+++ Input records

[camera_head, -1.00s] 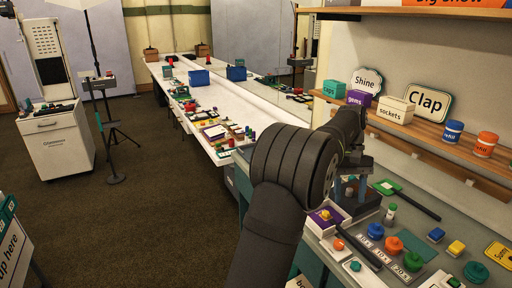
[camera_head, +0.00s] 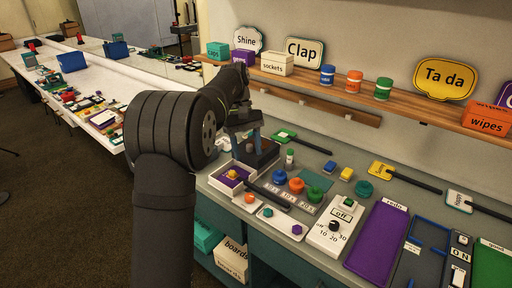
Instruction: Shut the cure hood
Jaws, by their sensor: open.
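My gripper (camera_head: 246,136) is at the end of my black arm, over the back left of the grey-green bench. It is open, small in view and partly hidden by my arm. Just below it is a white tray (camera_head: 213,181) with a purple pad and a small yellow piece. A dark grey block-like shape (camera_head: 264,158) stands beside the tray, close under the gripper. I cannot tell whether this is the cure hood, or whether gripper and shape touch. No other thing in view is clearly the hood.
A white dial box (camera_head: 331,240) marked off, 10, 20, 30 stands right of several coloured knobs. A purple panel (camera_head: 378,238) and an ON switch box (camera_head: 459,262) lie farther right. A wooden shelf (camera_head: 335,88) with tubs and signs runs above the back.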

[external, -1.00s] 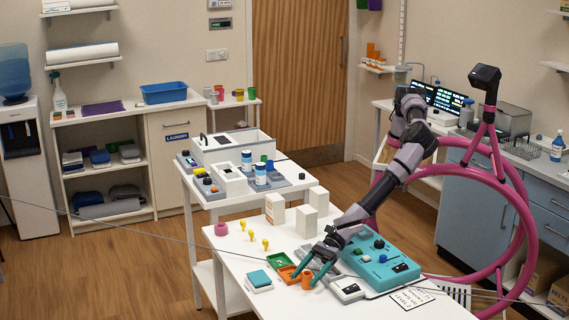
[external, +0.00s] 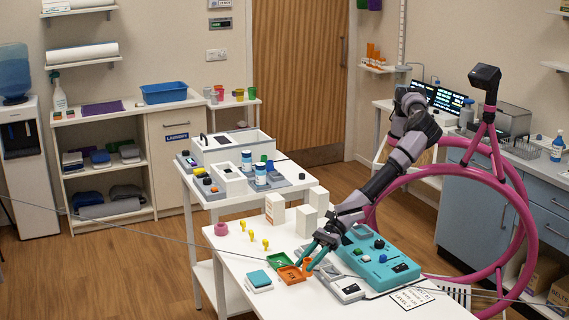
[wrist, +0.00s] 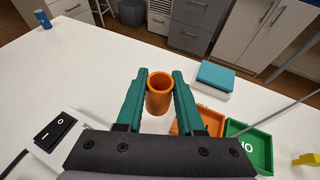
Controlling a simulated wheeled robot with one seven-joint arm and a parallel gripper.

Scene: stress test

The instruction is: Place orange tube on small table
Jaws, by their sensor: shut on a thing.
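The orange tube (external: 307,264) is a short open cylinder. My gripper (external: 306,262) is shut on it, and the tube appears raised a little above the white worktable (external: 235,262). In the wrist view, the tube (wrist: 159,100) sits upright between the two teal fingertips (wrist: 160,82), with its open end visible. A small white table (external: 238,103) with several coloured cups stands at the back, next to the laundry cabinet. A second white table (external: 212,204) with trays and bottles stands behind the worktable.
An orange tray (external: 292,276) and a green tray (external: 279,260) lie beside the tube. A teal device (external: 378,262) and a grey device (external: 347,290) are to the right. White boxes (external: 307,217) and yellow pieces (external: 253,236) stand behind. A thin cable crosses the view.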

++++++
+++ Input records

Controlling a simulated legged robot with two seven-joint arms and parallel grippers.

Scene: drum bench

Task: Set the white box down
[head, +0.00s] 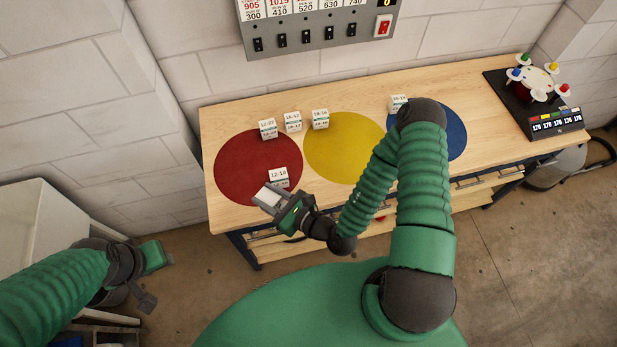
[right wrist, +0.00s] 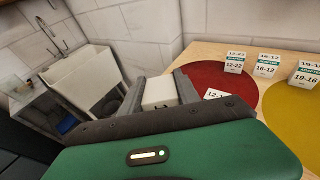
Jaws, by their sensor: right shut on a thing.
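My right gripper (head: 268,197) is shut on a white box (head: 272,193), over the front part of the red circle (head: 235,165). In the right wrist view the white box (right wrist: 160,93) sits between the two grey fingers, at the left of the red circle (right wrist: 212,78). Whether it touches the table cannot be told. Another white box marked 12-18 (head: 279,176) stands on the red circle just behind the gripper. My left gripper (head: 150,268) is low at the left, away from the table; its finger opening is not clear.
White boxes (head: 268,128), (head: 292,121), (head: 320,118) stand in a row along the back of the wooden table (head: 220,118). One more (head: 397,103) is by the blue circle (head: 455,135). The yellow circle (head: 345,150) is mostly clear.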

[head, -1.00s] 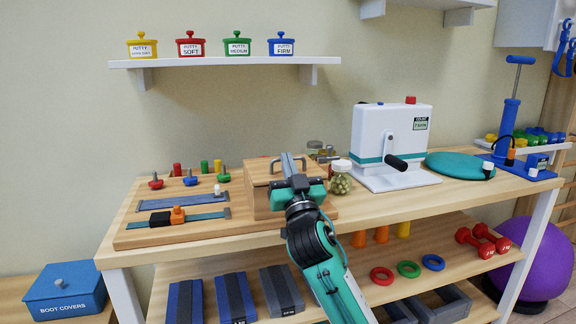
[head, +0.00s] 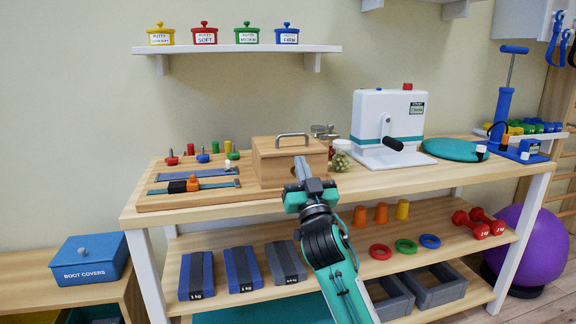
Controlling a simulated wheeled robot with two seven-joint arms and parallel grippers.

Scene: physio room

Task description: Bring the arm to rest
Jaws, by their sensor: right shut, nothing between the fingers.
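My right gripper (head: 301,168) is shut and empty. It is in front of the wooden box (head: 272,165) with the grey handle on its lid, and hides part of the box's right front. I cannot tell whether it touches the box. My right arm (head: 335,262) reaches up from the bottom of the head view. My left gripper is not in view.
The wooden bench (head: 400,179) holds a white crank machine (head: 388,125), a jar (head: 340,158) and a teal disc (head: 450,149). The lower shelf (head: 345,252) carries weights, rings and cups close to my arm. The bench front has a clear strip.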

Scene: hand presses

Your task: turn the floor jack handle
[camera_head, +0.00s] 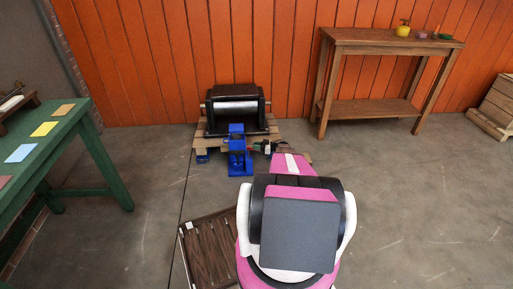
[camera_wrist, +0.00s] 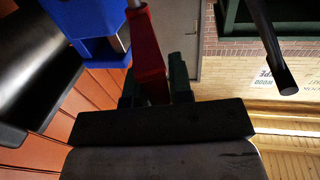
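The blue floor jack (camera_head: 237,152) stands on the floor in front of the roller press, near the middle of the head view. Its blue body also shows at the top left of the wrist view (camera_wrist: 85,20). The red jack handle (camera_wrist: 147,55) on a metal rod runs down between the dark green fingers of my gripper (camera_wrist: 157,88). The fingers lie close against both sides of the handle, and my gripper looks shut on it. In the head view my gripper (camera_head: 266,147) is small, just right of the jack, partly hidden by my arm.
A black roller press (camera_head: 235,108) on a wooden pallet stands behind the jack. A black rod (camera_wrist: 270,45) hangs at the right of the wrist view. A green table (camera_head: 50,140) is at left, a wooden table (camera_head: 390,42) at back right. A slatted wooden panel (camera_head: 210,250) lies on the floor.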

++++++

What is required → Identify each line in the entries with the word "simulated" and copy it.

Written solution →
Controlling a simulated wheeled robot with one seven-joint arm and a parallel gripper.
Controlling a simulated legged robot with two seven-joint arms and parallel grippers.
Controlling a simulated wheeled robot with two seven-joint arms and parallel grippers.

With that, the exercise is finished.